Состояние Александра Федоровича тяжелое. Связались. Впереди я, затем Николая Петрович, последним Александр Федорович. Часто отдыхаем. Александр Федорович дышит страшно тяжело. Бледный, как мертвец, и странно заострился весь, смотреть жутко. Тут и поспешить не мешало бы: вечер скоро и ноги Николая Петровича опять могут замерзнуть, но никак нельзя!
Пошли трещины. Следы во многих местах передуло и намело целые сугробы, что еще больше затрудняет передвижение.
Александр Федорович опять свалился. Терпеливо ждем. До каменистых выходов еще три раза отдыхаем, а на оных расположились всерьез. Целая процедура поднять Александра Федоровича: ослаб он страшно.
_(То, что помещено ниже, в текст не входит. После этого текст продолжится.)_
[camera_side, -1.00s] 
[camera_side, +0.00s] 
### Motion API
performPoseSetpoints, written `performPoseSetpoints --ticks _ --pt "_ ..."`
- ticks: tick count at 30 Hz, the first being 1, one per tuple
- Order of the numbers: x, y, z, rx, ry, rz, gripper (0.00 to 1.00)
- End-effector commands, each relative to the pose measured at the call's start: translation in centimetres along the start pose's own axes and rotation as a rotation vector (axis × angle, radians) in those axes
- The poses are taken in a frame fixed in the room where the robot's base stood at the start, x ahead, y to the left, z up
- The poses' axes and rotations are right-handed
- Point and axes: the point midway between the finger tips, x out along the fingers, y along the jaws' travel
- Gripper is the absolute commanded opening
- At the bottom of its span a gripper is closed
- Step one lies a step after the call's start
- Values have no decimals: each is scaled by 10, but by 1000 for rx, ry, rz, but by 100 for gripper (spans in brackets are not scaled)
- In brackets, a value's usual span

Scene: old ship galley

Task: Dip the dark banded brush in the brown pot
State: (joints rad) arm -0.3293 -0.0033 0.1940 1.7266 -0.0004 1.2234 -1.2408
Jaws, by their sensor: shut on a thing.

Солнце уже зашло за вершинный гребень пика. Длинная тень закрыла Бивачный ледник, лишь гребни соседних вершин еще ярко сияют. Александр Федорович жалуется:
— Николай Петрович, идите ровнее, вы сейчас меня свалите…
Еле тащу связку. Наконец последний снежный бугор. Еще немного… Вот последняя гривка, а вон и палатки лагеря «6400» венчают скалистую гривку.
Но что это? Из палатки кто-то выходит. Кричу:
— Антон!..
Незнакомая фигура в гольфах спешит навстречу. Фигура приблизилась. Носильщик? Нишан! Вот так щеголь! И где это он гольфы достал? Пока он обходит камни, по огромной заплате сзади на гольфах узнаю свои. Ну, хорошо, носи, да лазай только получше!
С его помощью довольно успешно транспортируем вниз Александра Федоровича. На мои плечи легли все вещи. Груз получился увесистый, но плечи выдерживали, в помощи не нуждались, и все довольно быстро дошли до лагеря.